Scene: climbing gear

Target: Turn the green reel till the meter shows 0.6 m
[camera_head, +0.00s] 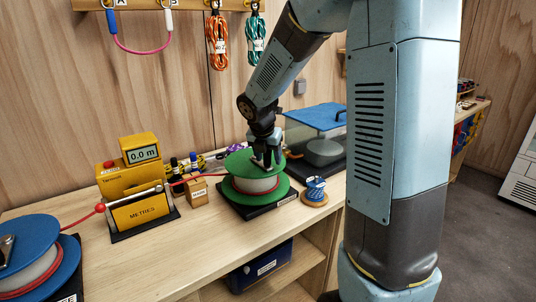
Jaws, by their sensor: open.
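The green reel (248,187) stands on a dark base on the wooden bench, with pale and red line wound between its two flanges. My gripper (263,163) points down at the middle of the reel's top flange. It is open, with its fingers close to the hub; whether they touch it I cannot tell. The yellow meter (140,149) shows 0.0 m on its display. A red line runs from the green reel through the yellow box marked METRES (142,212) towards the blue reel (30,255) at the lower left, with a red ball on it.
A small cardboard box (196,190) stands left of the green reel, and a blue cup (315,189) on a round coaster stands right of it. A clear case with a blue lid (319,115) is behind. Coiled ropes (218,42) hang on the wall. The front bench strip is clear.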

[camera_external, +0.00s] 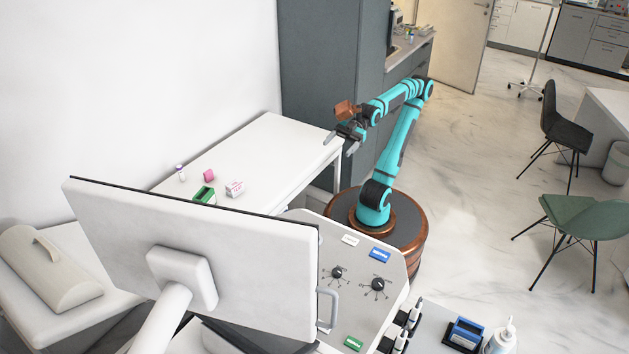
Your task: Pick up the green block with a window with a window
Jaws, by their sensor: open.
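A green block with a dark window-like opening (204,194) sits on the white table (275,150), close to the table's near edge. Its lower part is hidden behind the monitor's top edge. My gripper (342,146) is open and empty, above the table's right end. It is well to the right of the green block and apart from it.
Close to the block are a pink block (209,175), a white box with pink print (235,188) and a small white bottle with a purple cap (181,173). A large monitor (200,260) stands in front. The table's right half is clear.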

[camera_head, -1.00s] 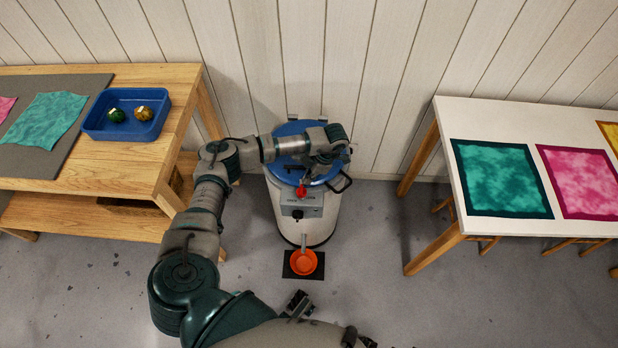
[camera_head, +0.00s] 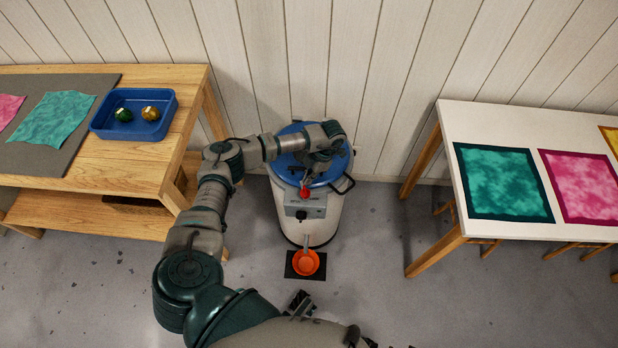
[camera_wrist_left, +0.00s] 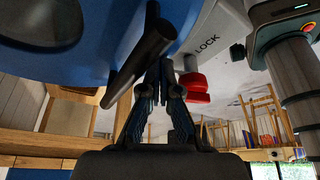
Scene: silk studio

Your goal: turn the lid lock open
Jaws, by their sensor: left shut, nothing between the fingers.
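A pale drum-shaped machine (camera_head: 312,227) with a blue lid (camera_head: 287,170) stands on the floor against the wall. A red lock knob (camera_head: 305,193) sits at the lid's front edge; in the left wrist view the red knob (camera_wrist_left: 194,88) is beside a white panel marked LOCK (camera_wrist_left: 208,45). My left gripper (camera_head: 311,178) is over the lid's front part, close behind the knob. In the left wrist view its fingers (camera_wrist_left: 160,72) are shut and empty, left of the knob; contact is unclear. A dark gripper-like part (camera_head: 299,303) shows at the bottom; its fingers are unclear.
A black side handle (camera_head: 344,186) sticks out at the drum's right. A wooden bench (camera_head: 110,165) stands left, a white table (camera_head: 447,150) right. The floor between drum and table is clear.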

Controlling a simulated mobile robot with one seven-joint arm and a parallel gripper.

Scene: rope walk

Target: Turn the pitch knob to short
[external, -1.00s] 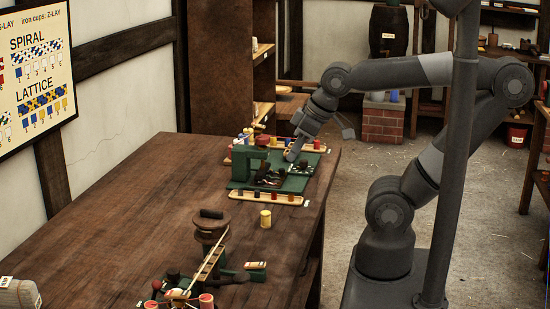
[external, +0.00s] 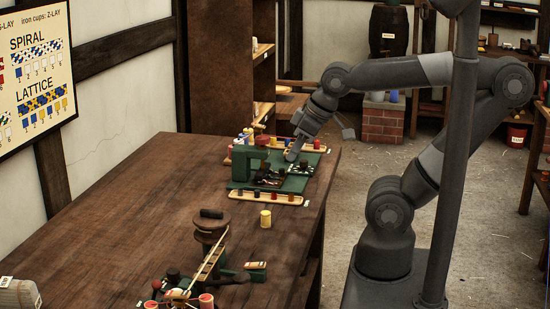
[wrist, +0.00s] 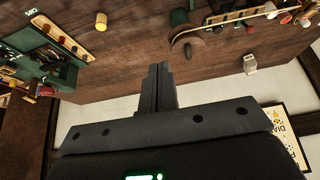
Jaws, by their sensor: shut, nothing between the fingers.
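The green machine (external: 240,165) stands at the far end of the wooden table, with dark moving parts on its flat base. My gripper (external: 291,157) is at the right side of this machine, pointing down and left, low over its base. In the wrist view my gripper's fingers (wrist: 158,74) are together with nothing between them. A part of the green machine (wrist: 50,67) shows at the left of that view, apart from the fingers. I cannot pick out the pitch knob or read its setting; whether the fingertips touch anything is unclear.
A yellow spool (external: 266,219) stands alone on the table (external: 140,215). A round wooden stand (external: 210,233) and a slanted wooden track (external: 208,263) are nearer. The table's left part is clear.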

____________

**THE EXERCISE**
Your task is to reproduce all of the material exactly. The pictures stay out.

**FINAL RESULT**
Scene: climbing gear

Target: Turn the green reel till the meter shows 0.6 m
[camera_head, +0.00s] 
Jaws, by their sensor: open.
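The green reel (248,187) stands on a dark base on the wooden bench, with pale and red line wound between its two flanges. My gripper (263,163) points down at the middle of the reel's top flange. It is open, with its fingers close to the hub; whether they touch it I cannot tell. The yellow meter (140,149) shows 0.0 m on its display. A red line runs from the green reel through the yellow box marked METRES (142,212) towards the blue reel (30,255) at the lower left, with a red ball on it.
A small cardboard box (196,190) stands left of the green reel, and a blue cup (315,189) on a round coaster stands right of it. A clear case with a blue lid (319,115) is behind. Coiled ropes (218,42) hang on the wall. The front bench strip is clear.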

[camera_external, +0.00s] 
Your task: Pick up the green block with a window with a window
Jaws, by their sensor: open.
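A green block with a dark window-like opening (204,194) sits on the white table (275,150), close to the table's near edge. Its lower part is hidden behind the monitor's top edge. My gripper (342,146) is open and empty, above the table's right end. It is well to the right of the green block and apart from it.
Close to the block are a pink block (209,175), a white box with pink print (235,188) and a small white bottle with a purple cap (181,173). A large monitor (200,260) stands in front. The table's right half is clear.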

[camera_head, -1.00s] 
[camera_head, +0.00s] 
[camera_wrist_left, +0.00s] 
Scene: silk studio

Your goal: turn the lid lock open
Jaws, by their sensor: left shut, nothing between the fingers.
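A pale drum-shaped machine (camera_head: 312,227) with a blue lid (camera_head: 287,170) stands on the floor against the wall. A red lock knob (camera_head: 305,193) sits at the lid's front edge; in the left wrist view the red knob (camera_wrist_left: 194,88) is beside a white panel marked LOCK (camera_wrist_left: 208,45). My left gripper (camera_head: 311,178) is over the lid's front part, close behind the knob. In the left wrist view its fingers (camera_wrist_left: 160,72) are shut and empty, left of the knob; contact is unclear. A dark gripper-like part (camera_head: 299,303) shows at the bottom; its fingers are unclear.
A black side handle (camera_head: 344,186) sticks out at the drum's right. A wooden bench (camera_head: 110,165) stands left, a white table (camera_head: 447,150) right. The floor between drum and table is clear.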

Controlling a simulated mobile robot with one seven-joint arm and a parallel gripper.

Scene: rope walk

Target: Turn the pitch knob to short
[external, -1.00s] 
[external, +0.00s] 
[wrist, +0.00s] 
Jaws, by their sensor: shut, nothing between the fingers.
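The green machine (external: 240,165) stands at the far end of the wooden table, with dark moving parts on its flat base. My gripper (external: 291,157) is at the right side of this machine, pointing down and left, low over its base. In the wrist view my gripper's fingers (wrist: 158,74) are together with nothing between them. A part of the green machine (wrist: 50,67) shows at the left of that view, apart from the fingers. I cannot pick out the pitch knob or read its setting; whether the fingertips touch anything is unclear.
A yellow spool (external: 266,219) stands alone on the table (external: 140,215). A round wooden stand (external: 210,233) and a slanted wooden track (external: 208,263) are nearer. The table's left part is clear.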

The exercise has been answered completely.